I want to say a few words about Ukrainian food. I am no culinary expert, but I have learned a number of the elements of being a chef during my time as a civilian aid worker in Ukraine. Although I don’t think it would necessarily be the best deployment of my abilities once my time in Ukrainian military theatre comes to an end, I certainly now have the skills to manage a restaurant and in particular its kitchen. Not much is known about Ukrainian food and cuisine outside Ukraine, but Ukraine is (or at least was) one of Europe’s largest exporters of food because the arable economy in Ukraine is very substantial and the country is absolutely huge. The greater majority of the land in economic use is being used for agricultural purposes, and that is why Ukraine was known as the bread basket of the Soviet Union. It still remains the case that Ukraine is responsible for supplying vast quantities of agricultural products across the world, in particular to the Middle East but also even farther afield. It is very likely that if you are a frequent traveller, then somewhere or other you have been eating food sourced in Ukraine without necessarily knowing it.
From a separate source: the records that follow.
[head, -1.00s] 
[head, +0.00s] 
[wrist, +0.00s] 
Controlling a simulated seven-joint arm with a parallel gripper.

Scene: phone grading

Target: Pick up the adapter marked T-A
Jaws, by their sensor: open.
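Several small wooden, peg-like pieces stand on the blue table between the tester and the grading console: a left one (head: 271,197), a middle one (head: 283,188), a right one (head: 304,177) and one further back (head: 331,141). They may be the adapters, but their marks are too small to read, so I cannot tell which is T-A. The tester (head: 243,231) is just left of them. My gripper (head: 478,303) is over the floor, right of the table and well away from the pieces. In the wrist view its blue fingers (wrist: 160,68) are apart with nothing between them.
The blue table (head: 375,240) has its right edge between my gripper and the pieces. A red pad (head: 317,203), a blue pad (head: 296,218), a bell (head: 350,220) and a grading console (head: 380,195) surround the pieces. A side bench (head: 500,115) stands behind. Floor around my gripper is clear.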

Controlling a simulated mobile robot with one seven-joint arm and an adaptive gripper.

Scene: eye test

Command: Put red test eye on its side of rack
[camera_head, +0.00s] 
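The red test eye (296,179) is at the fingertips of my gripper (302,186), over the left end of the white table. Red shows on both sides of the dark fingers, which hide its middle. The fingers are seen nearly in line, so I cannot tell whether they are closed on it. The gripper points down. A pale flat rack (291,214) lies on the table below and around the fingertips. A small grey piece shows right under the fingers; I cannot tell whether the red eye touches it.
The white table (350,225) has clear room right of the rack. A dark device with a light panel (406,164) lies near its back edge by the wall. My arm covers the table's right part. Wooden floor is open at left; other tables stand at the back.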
Because the export of agricultural products is so fundamental a feature of the Ukrainian economy, and in particular of importance to Turkey and other Middle Eastern countries, the Russians have been doing everything they can to apply economic pressure upon Ukraine by blockading the principal free Ukrainian port, in Odessa; then Turkey pressed Russia into an agreement to permit Ukrainian grain to leave Odessa port and pass through the Straits of Bosphorus; then Russia reneged on what was essentially a one-sided agreement reached under Turkish diplomatic pressure, complaining that Russian banking sanctions were being applied too vigorously, and started aerial bombardment of Odessa port a few weeks ago. The net result of this is that more of the wonderful Ukrainian food, that is not the product of intensive farming methods, is remaining in Ukraine and this is a pleasure for the culinary amateur such as me in Ukraine to help support the country in a time of crisis even if it is not at all good news for the Ukrainian economy.
Ukraine has superlative fish from her waterways and coastal areas; exceptional meat; fantastic bread and wheat products and delicious fruit and vegetables. Cuisine can be creative, and every major Ukrainian city will have a range of high-quality restaurants at reasonable prices, even in the midst of war. Food is served almost everywhere that alcohol is available, and Ukrainians tend to drink liquor always with food. This Sunday morning, white wine was served with breakfast which was a beautiful borsch but I did not accept the offer of wine. Some Ukrainian habits, such as wine at 10am, are a little too much for me, even acclimatised as I now am to the daily pace of Ukrainian life in wartime.
Eating when you are working hard in a war zone becomes particularly important. Engaged in daily bouts of manual labour; walking substantial distances across cities with a rucksack and luggage; the daily routine of life is far more active, even for a civilian engaged in voluntarily work, than the normal sedentary existence we are used to in the West. Although I am not sure I am losing weight (I have not seen a pair of scales since I entered Ukraine), I am sure that I am becoming physically healthier. My active lifestyle means that I am always hungry, looking out for the latest tasty Ukrainian delicacy - of which there are several. Last night I was so hungry that I actually had dinner twice, with two separate groups of people in two separate restaurants, and I barely noticed. A lot of my muscles ache. I have taken to wearing heavy Wellington boots in a military fatigue style because the daily rain is setting in and this soddens the broken earth and sandy trails that have replaced the tarmac in many parts of Ukrainian cities and towns amidst war damage. As a rule, every part of my body aches all the time, whenever I am doing anything except lying in bed. I am no longer a young man, but I feel as fit as I ever have done here. The key is to stay active and not to get depressed: the most common affliction of those living through war.
Ukraine has a reputation for selling food abroad at the lower end of the financial spectrum. Although her food is distributed globally, it is little known because it is not marketed as a high-end product. Indeed people hardly know they are eating Ukrainian food when they do so because it is not marketed as such. I wonder whether, after the war or even during it, this should be changed. One result of the Russian invasion of Ukraine is that due to overwhelming international support for Ukrainians’ plight, Ukraine has become trendy. Everybody wants to be associated with the plucky Ukrainian people and to support their cause. Why not trade on that fashionability and sell Ukrainian food abroad as a high-end product? Ukraine is the source of many a culinary delicacy.
Currently Ukraine is embroiled in a dispute with Poland about whether export of Ukrainian grain into the EU across Ukraine’s land borders with Poland would undercut higher Polish grain costs and thereby unfairly damage Polish agricultural exports. Poland has been threatening to disrupt her military supplies to Ukraine in consequence of this dispute, a threat that appears to have been withdrawn but nevertheless it is unfortunate that such an issue appears to be threatening the European alliance against Russian aggression and Russia has scored a propaganda victory simply by the issue arising. One way of defusing such a dispute might be to sell Ukrainian agricultural and food products as premium items, to the luxury food chains and supermarkets across Europe. People might well pay a bit more for the best Ukrainian fish, meat or bread, knowing that their purchases are going to help the Ukrainian people.
The idea needs some thought. It is one potential way of reviving Ukraine’s acutely contracted economy, an essential precursor to enabling Ukraine to survive and thrive in this painfully extended war of attrition with Russia.